C’est ainsi que Marc Lambron nous est apparu avec ce livre : un contre-feu. Ces actrices ? Isabelle Adjani, Fanny Ardant, Isabelle Huppert, Carole Bouquet, Catherine Deneuve, Jeanne Moreau… Des dames, des feux follets, des illuminations. Des mythes, car le cinéma c’est aussi ça, beaucoup : une mythologie, des excès, des extravagances. Marc Lambron nous rappelle qu’une interview bien menée est littérature ; parfois même, chef-d’oeuvre. Et lorsque l’on lit ces stars du cinéma, c’est la poésie qui s’impose, une acuité, une lucide sensibilité sur la vie, sur le jeu, sur elles-mêmes. Une liberté aussi, point commun dans ce choix d’actrices, qui ne laisse rien au hasard : Lambron aime la hauteur de vue.

Ecoutons-les, ces intelligentes, ces singulières, ces effrontées, ces splendides poétesses.

D’abord la plus folle de Chaillot, l’Adjani. À propos de sa voix dans La dame aux Camélias : « La voix, c’est un organe qu’il ne faut pas utiliser comme un organe si l’on veut en sortir quelque chose qui dépasse le son juste. La voix qui sort est une autre voix. C’est le corps sublime, quelque chose qui s’érotise très tôt. Il faut prendre la liberté de cette expression comme de celle des larmes. Qu’est-ce que je ressens dans ma voix ? Peut-être la beauté du visage de mon père. Quelque chose de très vertical, de très beau, qui a été maltraité par la vie. » Lambron trousse une conclusion à son article, au niveau. Ils sont tous deux dans sa loge, après la représentation : « Elle est là, simple et juste, habitée par une sorte d’infini. Quelqu’un frappe à la porte : le théâtre va fermer. Extinction, apparente seulement, des feux de la rampe. Le vrai feu, c’est Isabelle Adjani qui l’emporte avec elle. » Oui, du niveau.

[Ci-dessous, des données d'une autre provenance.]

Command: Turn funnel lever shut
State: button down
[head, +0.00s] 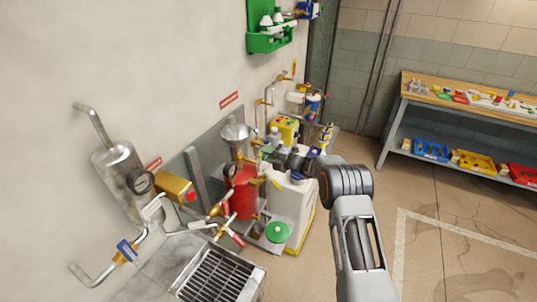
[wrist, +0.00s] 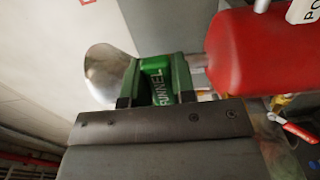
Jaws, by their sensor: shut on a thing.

Fanny Ardant ? En une phrase, tout Ardant tient : « Les deux plus beaux langages pour moi, c’est le XVIIIe et l’argot. Ce sont deux tons qui viennent d’une insolence de l’esprit ». Magnifique, cette « insolence de l’esprit. » Une femme de formules, genre Ancien Régime. Aussi : « La librairie, c’est la succursale du cafard. » Une amoureuse des hommes, tiens donc, une paisible : « Les hommes restent pour moi mystérieux, magiques ». Lambron : « Tous les hommes sont magiques ? » Ardant :  « je pourrais dire ça ». On a envie de lui rendre le compliment. Elle a tout compris ; nous aussi. Mourir ? Là encore, la poésie : « Sous un arbre, dans le vent. Il y aurait un vent trop fort qui m’arrêterait la respiration. Active, dehors. Pas de petit lit blanc. » Magnifique, ce « petit lit blanc ».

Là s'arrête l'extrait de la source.